#### Data provided:
[Start]
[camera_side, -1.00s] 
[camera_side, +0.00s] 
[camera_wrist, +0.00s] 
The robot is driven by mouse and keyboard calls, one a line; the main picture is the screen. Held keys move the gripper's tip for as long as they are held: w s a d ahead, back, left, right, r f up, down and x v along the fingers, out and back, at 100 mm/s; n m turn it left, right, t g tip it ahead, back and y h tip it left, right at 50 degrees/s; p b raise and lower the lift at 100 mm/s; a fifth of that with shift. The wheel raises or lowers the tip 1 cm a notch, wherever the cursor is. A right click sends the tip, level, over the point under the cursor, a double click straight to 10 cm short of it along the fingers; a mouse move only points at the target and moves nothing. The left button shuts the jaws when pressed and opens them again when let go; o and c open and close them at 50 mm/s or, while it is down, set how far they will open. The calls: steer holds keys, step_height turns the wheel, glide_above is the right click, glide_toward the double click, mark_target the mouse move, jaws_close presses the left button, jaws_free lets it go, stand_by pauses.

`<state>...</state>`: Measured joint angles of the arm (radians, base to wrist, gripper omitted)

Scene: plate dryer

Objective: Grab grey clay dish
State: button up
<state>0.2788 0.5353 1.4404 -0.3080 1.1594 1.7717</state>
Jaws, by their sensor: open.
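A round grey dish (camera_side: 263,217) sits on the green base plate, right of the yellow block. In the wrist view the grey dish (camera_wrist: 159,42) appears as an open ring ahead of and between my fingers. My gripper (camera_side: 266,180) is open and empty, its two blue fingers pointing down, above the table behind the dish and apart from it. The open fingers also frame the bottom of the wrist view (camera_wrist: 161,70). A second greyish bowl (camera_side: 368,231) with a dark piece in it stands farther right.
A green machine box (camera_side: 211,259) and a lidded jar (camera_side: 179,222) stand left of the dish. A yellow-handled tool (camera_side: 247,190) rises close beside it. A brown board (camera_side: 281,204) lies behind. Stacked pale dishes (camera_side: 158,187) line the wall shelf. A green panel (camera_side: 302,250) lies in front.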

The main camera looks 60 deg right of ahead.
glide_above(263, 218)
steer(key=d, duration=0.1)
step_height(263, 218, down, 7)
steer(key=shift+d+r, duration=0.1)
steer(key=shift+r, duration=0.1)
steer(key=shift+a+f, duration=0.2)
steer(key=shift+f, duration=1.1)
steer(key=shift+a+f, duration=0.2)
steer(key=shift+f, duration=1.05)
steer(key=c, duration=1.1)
[End]
#### Requirements:
Identify every line holding the word "button" and copy it out.

#### Answer:
The robot is driven by mouse and keyboard calls, one a line; the main picture is the screen. Held keys move the gripper's tip for as long as they are held: w s a d ahead, back, left, right, r f up, down and x v along the fingers, out and back, at 100 mm/s; n m turn it left, right, t g tip it ahead, back and y h tip it left, right at 50 degrees/s; p b raise and lower the lift at 100 mm/s; a fifth of that with shift. The wheel raises or lowers the tip 1 cm a notch, wherever the cursor is. A right click sends the tip, level, over the point under the cursor, a double click straight to 10 cm short of it along the fingers; a mouse move only points at the target and moves nothing. The left button shuts the jaws when pressed and opens them again when let go; o and c open and close them at 50 mm/s or, while it is down, set how far they will open. The calls: steer holds keys, step_height turns the wheel, glide_above is the right click, glide_toward the double click, mark_target the mouse move, jaws_close presses the left button, jaws_free lets it go, stand_by pauses.
State: button up

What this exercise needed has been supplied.